Tasks 1–4 build the core (model, search, single-split insert, level printer, invariant). Tasks 5–8 round it out (cascading-split insert, height/occupancy stats, the LLRB encoding, bulk loading). Tasks 9–12 push to advanced territory (full delete, persistence, order statistics, a fuzz harness).

Pick your language (Go / Java / Python). Reference solutions below are in Python for brevity; Go and Java translations follow the patterns in junior.md §10. Cross-references: ../11-b-tree/tasks.md (the order-3 generalization), ../04-red-black/tasks.md (the binary encoding), and this topic's junior.md, middle.md, senior.md, professional.md.


Task 1 — Model the 2-node and the 3-node

Difficulty: Beginner

Goal: Define a node type that can hold one or two keys and two or three children, plus predicates is_2node(), is_3node(), and is_leaf().

Constraints: - Keep keys and children as variable-length lists so the same type serves both arities. A node is well-formed when len(keys) ∈ {1, 2} and (is_leaf() or len(children) == len(keys) + 1). - Do not model the temporary 4-node as a stored state — it exists only transiently inside insert (Tasks 3 and 5).

Hints: - A 3-node stores keys [a, b] with a < b and children [lt, mid, gt] covering (-∞, a), (a, b), (b, +∞). - A single len(keys)-driven shape avoids two separate classes and makes the split logic uniform.

Acceptance: - Node([10]).is_2node() is true; Node([10, 20]).is_3node() is true. - A leaf 3-node reports is_leaf() true and is_3node() true simultaneously.

Reference (Python):

class Node:
    __slots__ = ("keys", "children")
    def __init__(self, keys, children=None):
        self.keys = keys                      # 1 or 2 sorted keys
        self.children = children or []        # 0 (leaf), 2, or 3
    def is_leaf(self):  return not self.children
    def is_2node(self): return len(self.keys) == 1
    def is_3node(self): return len(self.keys) == 2

class Tree23:
    def __init__(self):
        self.root = None


Difficulty: Beginner

Goal: Implement search(key) -> bool with a clean comparison ladder that handles both 2-nodes and 3-nodes.

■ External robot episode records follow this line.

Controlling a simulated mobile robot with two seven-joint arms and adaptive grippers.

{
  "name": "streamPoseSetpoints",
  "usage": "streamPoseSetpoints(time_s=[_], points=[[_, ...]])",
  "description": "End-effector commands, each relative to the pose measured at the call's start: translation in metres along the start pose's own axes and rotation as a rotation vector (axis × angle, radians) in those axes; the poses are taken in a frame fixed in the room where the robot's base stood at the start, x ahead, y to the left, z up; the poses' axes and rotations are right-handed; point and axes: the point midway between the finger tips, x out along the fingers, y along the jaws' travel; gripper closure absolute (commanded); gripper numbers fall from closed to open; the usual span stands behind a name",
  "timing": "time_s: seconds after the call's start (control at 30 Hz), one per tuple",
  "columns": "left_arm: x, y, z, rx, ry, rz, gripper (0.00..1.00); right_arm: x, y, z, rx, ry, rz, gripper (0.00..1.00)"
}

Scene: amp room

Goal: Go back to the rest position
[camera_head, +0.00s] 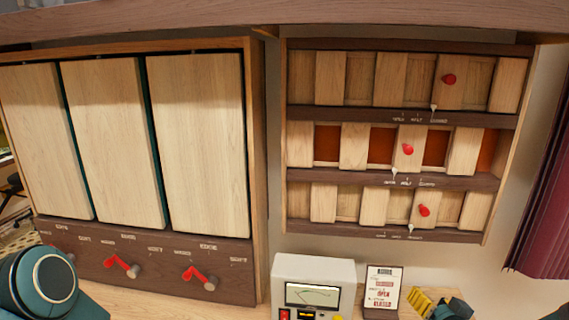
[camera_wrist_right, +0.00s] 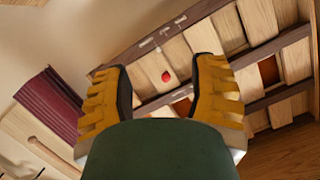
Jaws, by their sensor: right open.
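My left gripper is not in view; only a teal and dark link of my arm shows at the lower left.
A cabinet (camera_head: 258,150) with tall pale panels and red levers (camera_head: 200,278) fills the left. A white meter box (camera_head: 313,268) and a small sign (camera_head: 382,290) stand near my right gripper. A dark red curtain (camera_head: 545,215) hangs at the right.

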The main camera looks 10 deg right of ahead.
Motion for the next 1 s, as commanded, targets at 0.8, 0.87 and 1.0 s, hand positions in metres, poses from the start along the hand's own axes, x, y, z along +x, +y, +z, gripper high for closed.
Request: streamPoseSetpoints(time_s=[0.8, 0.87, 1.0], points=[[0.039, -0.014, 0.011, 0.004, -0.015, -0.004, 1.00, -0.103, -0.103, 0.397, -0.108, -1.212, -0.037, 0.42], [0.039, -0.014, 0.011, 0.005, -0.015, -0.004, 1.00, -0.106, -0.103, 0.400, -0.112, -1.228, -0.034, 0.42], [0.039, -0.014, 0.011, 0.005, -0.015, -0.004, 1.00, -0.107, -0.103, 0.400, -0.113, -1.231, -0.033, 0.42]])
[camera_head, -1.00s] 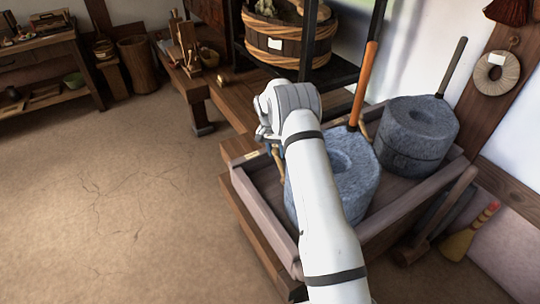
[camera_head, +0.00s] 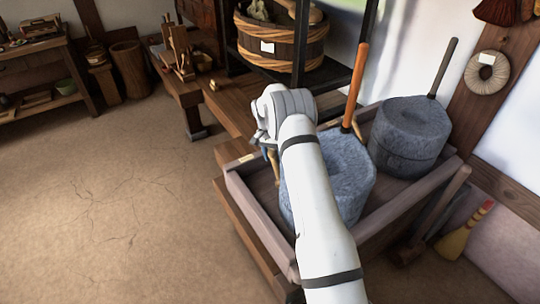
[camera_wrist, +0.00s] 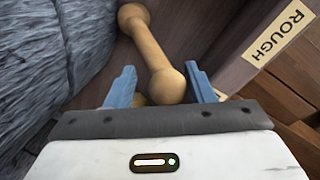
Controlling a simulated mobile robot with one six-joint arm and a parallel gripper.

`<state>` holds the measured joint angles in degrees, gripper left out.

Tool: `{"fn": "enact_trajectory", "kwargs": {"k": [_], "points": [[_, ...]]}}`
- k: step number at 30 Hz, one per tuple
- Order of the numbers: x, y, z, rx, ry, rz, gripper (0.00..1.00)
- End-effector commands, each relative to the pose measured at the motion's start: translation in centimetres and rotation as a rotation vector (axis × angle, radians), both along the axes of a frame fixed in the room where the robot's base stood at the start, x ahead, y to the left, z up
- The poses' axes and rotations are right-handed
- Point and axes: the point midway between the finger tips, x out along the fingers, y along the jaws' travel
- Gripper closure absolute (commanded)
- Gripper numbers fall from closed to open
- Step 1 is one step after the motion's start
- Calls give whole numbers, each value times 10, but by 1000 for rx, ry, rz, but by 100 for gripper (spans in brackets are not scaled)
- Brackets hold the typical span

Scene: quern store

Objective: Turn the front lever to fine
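The front lever (camera_wrist: 158,50) is a pale wooden bar with rounded knobs, beside the grey front quern stone (camera_head: 352,170). In the wrist view, its near knob lies between the blue fingers of my gripper (camera_wrist: 161,86). The fingers are apart; the right one is close to the knob, and a gap shows on the left. A label reading ROUGH (camera_wrist: 279,35) is on the tray edge to the right of the lever. In the head view, my gripper (camera_head: 263,139) is over the tray's left corner, and my arm hides part of the front stone. No fine label is readable.
The wooden tray (camera_head: 250,208) also holds a rear quern stone (camera_head: 410,130). An upright orange handle (camera_head: 356,85) rises from the front stone. A banded tub (camera_head: 280,40) stands behind. The floor (camera_head: 110,200) to the left is clear.

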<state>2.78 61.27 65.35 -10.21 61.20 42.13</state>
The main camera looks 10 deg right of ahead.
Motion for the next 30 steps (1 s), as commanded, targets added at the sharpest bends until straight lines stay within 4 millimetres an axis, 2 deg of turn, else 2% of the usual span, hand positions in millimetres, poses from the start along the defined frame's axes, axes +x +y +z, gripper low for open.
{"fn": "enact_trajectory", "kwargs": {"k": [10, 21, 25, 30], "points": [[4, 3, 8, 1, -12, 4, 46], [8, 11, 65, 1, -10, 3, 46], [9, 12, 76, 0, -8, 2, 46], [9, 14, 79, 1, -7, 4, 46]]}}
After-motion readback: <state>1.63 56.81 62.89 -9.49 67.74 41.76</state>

Constraints: - Visit at most one node per level: O(height) = O(log n) comparisons. - No recursion required, but a recursive version is fine.

Hints: - At a 2-node: key == k0 hit; key < k0 go left; else go right. - At a 3-node: compare against k0 then k1. The child index equals the number of keys strictly less than key. - Generalize: scan keys left to right, stop at the first key ≥ key; if it is equal you found it, otherwise descend into child i.

Acceptance: - For a tree built from 0..999 shuffled, search(k) is true for every inserted k and false for every absent value.

Reference (Python):

def search(self, key):
    node = self.root
    while node is not None:
        i = 0
        while i < len(node.keys) and key > node.keys[i]:
            i += 1
        if i < len(node.keys) and key == node.keys[i]:
            return True
        node = None if node.is_leaf() else node.children[i]
    return False


Task 3 — Insertion with a single split

Difficulty: Beginner

Goal: Implement insert(key) for the cases that need at most one split: inserting into a leaf 2-node (becomes a 3-node, no split) and into a leaf 3-node whose parent is a 2-node (the leaf splits, the median moves up, the parent becomes a 3-node).

Constraints: - Duplicates are ignored (set semantics). - Defer the cascading case (full root, chains of splits) to Task 5 — but structure the code so Task 5 is a small extension, not a rewrite.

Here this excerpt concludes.